Le modèle bureaucratique actuel réside dans l’interaction entre deux forces antagonistes orientée sur deux prises de positions distinctes au sein du champ bureaucratique: l’aide à la pierre (Ministère de l’Equipement et organismes liés au développement du logement social) et l’aide personnalisée au logement (ministère des finances et banques). On assiste a partir des années 60/70, a un "statu-quo" dû à un équilibre entre les forces antagonistes à capital bureaucratique d’expérience. Pour briser ce dernier, il a fallu attendre l’arrivée d’un nouveau "groupes" de hauts fonctionnaires à capital bureaucratique technique : "les novateurs", dont les membres possèdent certes des intérêts différents mais des propriétés communes "rares" (corps élevés, précocité, origine sociale élevé).
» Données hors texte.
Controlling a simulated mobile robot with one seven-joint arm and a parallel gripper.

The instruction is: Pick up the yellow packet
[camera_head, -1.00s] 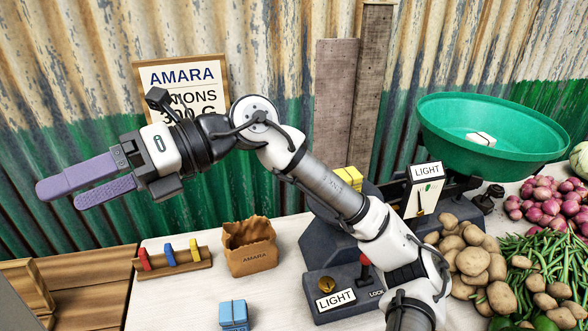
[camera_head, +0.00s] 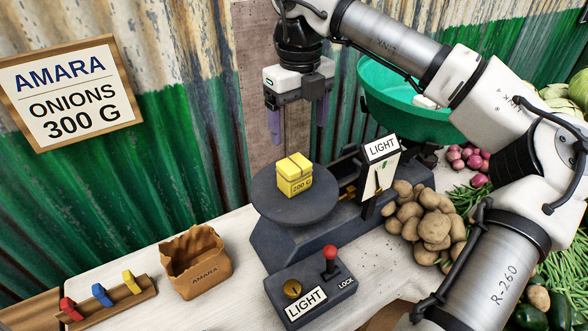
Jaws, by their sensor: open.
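The yellow packet (camera_head: 295,175), marked 200 G, sits on the round dark plate (camera_head: 268,203) of the balance. My gripper (camera_head: 298,130) points down above and a little behind the packet in the picture. Its two purple fingers are spread apart with nothing between them. The fingertips are clear of the packet. The balance's sign (camera_head: 380,165) reads LIGHT.
A green pan (camera_head: 390,95) holds a small white item at the right. A control box (camera_head: 310,298) with a red-knobbed lever stands in front. A brown paper bag (camera_head: 195,262), a peg rack (camera_head: 110,305), and potatoes (camera_head: 430,215) are nearby. A sign (camera_head: 72,92) reads AMARA ONIONS 300 G.
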La commission et la légitimation d’une minorité agissante

Une propriété inhérente et nécessaire à toute révolution réussie est sans doute, outre la grande quantité de capital, le sens du jeu bureaucratique, atout détenu par ceux que nous avons appelés les ‘novateurs’. C’est par le biais de l’invention de la Commission qui semble plus être ‘une discussion avec l’extérieur sans cesser d’obéir à ses propres règles et de poursuivre ses propres fins’, que la minorité agissante (‘les novateurs’) a pu devenir elle-même une sorte de groupe de pression légitime et pu agir au mieux en fonction de ses intérêts.


Invariants et variation

La politique du logement a été un des premiers terrain d’affrontement entre politique sociale (associée au socialisme et collectivisme) et libéralisme. Aujourd’hui, même si cette politique affiche une orientation libéraliste, elle reste très influencée par les défenseurs des droits sociaux (ceci étant du à l’histoire sociale de la France).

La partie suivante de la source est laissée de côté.